-- Aim of the exercise --
Give the number of lines in the data that hold the word "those", and nothing else.

-- begin Recorded information --

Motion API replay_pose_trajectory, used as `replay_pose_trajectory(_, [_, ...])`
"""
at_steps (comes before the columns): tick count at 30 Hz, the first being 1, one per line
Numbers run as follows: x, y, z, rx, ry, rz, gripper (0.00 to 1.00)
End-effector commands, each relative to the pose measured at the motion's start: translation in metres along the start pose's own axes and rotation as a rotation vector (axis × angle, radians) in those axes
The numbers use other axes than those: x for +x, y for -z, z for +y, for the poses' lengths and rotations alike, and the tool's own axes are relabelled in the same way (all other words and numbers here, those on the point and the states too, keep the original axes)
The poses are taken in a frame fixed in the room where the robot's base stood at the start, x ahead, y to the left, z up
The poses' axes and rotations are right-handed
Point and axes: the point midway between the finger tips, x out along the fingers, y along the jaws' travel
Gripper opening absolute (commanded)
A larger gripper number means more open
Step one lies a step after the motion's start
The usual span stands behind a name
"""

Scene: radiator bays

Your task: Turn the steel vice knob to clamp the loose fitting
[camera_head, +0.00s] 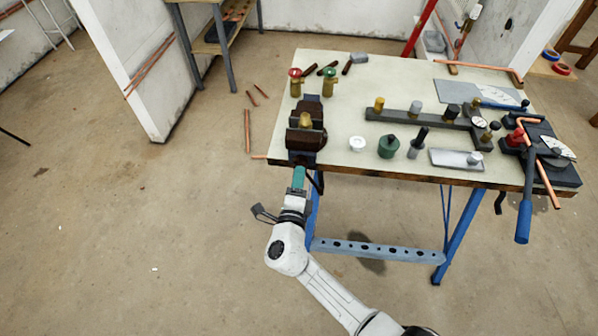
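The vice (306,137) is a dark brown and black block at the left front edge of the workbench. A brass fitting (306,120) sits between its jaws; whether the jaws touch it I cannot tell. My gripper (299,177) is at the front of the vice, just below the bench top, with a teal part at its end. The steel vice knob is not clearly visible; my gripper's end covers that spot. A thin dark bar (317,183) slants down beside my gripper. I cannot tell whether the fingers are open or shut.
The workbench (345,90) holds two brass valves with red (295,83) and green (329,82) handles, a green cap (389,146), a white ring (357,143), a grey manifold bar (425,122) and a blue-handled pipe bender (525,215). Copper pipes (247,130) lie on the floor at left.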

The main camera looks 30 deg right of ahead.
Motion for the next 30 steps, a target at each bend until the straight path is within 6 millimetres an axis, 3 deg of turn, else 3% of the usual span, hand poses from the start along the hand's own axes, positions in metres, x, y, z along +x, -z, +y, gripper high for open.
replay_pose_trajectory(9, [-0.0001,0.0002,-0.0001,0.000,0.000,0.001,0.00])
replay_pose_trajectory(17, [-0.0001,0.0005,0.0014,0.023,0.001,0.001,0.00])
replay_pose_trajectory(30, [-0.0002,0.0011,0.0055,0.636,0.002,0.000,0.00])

-- end Recorded information --

-- Answer to the task --
2